Tuesday, November 4, 2008

Hot Topic: Things the New York Yankees Should Not Do This Off-Season...

The New York Daily News' sports cover today involved the New York Yankees and two pitchers: Jake Peavy and Carl Pavano.

The early word is that Brian Cashman is interested in cutting a deal to bring Pavano back around for another couple of years. That seemed like a really stupid idea, until I realized the following:

a) Pavano would probably only be re-signed to a bargain basement type of deal.
b) There's no way Cashman's dumb enough to actually rely on the guy. He'd sit on his ass in AAA and wait for a call as a spot starter.

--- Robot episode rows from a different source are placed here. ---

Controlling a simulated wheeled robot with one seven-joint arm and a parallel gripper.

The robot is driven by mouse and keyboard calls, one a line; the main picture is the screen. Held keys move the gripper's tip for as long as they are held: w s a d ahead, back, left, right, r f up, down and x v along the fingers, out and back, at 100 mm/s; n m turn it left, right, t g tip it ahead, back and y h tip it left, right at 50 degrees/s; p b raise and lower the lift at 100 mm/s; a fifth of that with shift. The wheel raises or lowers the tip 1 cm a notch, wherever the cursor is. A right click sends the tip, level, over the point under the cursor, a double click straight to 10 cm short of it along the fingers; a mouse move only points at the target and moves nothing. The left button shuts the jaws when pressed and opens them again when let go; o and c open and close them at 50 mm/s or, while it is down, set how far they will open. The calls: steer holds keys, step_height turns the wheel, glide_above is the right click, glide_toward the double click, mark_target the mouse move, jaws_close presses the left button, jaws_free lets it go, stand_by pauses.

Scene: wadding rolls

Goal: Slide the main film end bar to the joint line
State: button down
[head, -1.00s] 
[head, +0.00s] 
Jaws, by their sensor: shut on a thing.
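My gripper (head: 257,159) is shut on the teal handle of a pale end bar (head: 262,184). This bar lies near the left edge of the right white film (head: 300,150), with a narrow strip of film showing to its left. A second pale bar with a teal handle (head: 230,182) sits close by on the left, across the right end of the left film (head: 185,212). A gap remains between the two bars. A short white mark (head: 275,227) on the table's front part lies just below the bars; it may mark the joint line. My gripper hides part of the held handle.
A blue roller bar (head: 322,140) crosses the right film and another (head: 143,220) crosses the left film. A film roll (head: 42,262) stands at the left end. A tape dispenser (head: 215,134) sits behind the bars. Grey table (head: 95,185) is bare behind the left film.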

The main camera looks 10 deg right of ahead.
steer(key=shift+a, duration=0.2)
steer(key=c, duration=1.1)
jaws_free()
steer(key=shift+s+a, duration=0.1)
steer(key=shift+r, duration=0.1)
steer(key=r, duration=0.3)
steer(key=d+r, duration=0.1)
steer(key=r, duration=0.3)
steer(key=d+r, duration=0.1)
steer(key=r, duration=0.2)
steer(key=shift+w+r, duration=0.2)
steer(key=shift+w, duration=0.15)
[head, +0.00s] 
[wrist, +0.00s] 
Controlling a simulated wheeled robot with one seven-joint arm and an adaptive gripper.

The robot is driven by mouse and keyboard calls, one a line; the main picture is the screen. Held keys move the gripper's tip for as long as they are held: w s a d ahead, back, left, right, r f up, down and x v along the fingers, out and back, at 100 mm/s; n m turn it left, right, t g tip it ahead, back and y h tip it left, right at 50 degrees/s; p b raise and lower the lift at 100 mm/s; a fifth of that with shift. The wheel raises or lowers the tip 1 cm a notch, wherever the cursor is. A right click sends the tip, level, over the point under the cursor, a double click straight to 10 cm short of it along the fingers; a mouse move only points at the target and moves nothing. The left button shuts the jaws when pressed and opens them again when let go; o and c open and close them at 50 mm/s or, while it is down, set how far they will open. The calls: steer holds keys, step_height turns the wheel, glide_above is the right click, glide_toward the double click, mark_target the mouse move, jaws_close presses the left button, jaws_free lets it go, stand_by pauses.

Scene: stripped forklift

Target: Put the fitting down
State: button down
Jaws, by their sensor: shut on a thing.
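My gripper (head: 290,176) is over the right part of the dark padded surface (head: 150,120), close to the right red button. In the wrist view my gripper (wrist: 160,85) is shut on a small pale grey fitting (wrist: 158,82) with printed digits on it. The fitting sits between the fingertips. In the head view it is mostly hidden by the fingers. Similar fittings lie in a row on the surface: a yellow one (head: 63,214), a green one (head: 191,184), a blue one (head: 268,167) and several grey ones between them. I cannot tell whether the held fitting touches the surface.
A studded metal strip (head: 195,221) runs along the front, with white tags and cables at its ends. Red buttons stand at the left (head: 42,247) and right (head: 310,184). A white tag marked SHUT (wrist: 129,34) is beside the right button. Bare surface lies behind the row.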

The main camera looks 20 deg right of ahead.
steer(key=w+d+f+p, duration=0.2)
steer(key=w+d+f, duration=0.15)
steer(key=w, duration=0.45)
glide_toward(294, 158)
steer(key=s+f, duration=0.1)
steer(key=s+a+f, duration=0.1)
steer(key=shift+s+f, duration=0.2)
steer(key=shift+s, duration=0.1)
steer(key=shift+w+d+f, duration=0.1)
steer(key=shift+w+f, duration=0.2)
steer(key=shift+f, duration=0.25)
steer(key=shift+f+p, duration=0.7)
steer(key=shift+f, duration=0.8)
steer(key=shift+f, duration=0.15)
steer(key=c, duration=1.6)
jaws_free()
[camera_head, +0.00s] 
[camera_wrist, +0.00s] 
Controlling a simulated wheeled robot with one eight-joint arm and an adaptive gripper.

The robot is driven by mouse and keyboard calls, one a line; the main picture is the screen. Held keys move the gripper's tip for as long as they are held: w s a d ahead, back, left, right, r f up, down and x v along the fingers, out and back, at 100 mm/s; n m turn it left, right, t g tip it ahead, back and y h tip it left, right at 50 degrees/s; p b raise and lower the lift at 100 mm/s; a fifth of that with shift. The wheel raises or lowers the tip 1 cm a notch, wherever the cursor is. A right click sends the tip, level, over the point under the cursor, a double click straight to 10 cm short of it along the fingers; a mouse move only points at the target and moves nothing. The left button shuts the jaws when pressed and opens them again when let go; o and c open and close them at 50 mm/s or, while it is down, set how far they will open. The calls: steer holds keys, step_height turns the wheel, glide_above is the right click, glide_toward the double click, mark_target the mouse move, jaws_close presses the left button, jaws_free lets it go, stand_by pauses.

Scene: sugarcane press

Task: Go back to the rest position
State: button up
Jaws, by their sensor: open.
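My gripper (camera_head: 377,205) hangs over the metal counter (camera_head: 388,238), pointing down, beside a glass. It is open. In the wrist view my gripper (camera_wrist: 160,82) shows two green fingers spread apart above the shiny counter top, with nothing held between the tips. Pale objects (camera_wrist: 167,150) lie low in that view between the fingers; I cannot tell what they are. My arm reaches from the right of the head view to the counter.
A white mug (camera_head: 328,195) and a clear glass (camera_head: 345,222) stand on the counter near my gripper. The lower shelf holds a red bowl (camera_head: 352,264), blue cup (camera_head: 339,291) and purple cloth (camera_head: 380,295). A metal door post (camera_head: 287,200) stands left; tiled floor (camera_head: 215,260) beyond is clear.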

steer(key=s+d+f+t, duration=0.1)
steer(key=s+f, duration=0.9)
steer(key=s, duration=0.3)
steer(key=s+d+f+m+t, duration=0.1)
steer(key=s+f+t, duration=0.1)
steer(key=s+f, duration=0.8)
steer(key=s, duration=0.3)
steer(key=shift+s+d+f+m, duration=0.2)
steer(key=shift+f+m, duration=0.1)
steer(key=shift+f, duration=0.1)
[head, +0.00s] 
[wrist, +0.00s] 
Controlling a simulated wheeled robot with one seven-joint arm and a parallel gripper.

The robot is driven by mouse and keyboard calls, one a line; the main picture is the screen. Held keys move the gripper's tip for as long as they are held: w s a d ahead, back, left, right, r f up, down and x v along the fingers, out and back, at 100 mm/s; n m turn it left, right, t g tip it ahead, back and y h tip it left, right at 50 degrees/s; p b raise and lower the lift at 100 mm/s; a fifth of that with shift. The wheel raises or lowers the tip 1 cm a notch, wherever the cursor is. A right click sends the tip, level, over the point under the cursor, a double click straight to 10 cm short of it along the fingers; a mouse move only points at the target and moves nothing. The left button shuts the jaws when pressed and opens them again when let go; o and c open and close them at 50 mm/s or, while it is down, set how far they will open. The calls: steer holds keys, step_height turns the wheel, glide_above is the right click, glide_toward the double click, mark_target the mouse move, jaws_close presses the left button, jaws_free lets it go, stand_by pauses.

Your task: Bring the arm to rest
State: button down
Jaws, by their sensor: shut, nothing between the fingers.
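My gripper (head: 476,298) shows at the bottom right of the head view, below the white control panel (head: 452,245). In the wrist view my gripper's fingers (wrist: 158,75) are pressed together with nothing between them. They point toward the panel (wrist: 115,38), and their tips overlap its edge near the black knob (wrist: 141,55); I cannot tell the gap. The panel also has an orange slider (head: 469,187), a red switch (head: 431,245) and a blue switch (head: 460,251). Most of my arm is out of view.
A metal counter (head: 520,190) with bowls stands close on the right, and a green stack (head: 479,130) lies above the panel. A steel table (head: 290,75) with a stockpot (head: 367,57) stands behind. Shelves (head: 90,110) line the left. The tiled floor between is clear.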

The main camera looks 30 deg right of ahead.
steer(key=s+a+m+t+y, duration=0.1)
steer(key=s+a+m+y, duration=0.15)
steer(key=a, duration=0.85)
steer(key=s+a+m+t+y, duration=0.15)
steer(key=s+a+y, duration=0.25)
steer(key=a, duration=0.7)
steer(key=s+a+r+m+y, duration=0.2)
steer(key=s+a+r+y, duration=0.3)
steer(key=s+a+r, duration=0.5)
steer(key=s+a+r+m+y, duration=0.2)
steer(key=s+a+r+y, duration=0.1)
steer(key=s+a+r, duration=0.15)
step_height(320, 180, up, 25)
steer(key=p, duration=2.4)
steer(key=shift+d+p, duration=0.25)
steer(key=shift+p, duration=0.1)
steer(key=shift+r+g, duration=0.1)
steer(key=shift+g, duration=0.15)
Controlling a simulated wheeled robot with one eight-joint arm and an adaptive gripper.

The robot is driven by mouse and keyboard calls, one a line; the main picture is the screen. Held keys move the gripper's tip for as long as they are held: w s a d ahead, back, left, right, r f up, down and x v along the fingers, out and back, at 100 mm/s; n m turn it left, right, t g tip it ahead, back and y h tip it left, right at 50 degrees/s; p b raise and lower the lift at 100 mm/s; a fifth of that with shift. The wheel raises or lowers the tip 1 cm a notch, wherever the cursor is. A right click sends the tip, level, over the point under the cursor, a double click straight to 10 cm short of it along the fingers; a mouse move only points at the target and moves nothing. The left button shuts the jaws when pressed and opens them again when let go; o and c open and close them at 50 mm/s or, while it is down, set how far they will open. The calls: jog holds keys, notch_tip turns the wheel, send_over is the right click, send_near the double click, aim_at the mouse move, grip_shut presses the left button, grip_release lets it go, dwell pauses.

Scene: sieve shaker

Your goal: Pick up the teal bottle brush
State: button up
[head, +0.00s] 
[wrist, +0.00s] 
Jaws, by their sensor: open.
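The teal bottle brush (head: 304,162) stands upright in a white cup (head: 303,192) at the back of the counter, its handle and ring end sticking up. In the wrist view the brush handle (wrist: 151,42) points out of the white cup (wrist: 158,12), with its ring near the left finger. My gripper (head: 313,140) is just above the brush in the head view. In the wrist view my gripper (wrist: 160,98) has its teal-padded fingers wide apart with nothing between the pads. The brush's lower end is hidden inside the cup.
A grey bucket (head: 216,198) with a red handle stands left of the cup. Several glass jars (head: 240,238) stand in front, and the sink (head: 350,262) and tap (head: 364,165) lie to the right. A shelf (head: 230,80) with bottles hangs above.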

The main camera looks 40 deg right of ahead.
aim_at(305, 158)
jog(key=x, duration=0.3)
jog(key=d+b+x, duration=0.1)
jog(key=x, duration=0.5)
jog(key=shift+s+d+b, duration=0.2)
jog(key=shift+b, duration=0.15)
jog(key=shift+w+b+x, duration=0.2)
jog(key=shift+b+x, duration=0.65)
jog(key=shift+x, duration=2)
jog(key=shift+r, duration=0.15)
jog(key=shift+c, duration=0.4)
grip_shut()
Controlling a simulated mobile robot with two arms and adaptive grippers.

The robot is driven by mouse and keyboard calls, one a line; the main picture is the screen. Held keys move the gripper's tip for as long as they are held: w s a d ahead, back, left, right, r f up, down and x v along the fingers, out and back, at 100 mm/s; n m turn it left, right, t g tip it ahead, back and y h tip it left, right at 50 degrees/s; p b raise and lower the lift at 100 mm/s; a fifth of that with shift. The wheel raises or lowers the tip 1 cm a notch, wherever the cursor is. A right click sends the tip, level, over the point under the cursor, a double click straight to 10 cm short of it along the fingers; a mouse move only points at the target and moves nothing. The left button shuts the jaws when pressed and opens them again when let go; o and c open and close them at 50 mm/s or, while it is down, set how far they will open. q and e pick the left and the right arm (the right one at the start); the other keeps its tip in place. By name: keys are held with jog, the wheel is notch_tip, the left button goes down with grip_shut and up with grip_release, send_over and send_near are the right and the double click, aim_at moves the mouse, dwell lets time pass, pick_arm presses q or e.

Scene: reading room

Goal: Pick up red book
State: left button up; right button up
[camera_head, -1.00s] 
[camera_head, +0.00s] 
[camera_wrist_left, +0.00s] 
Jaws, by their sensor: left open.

So I guess, why the hell not, right? Sure, bring Carl back for another year!! But that got me thinking... what kind of things should the Yankees avoid doing at all costs? So I'm going to make a list.

1) Do not sign A.J. Burnett.

He's going to opt out. He's going to be looking for $16-18 Million per, for about 4 or 5 years. And in his 10 year career, he's made 30+ starts a grand total of twice. People are turned on by Burnett's 18 wins in 2008... but those people seem to be overlooking a couple of key numbers. Burnett's 105 ERA+ indicates that he was really only slightly better than league average... and his 1.342 WHIP is downright scary. To put this lightly, 18 wins from Burnett last year was fluky and will not be repeated any time soon. Just to be clear, we all realize that Burnett walked 86 guys last year, right? That's Oliver Perez/Barry Zito-type wildness. If that number jumps any higher, Burnett will earn the right to use the surname "Zambrano."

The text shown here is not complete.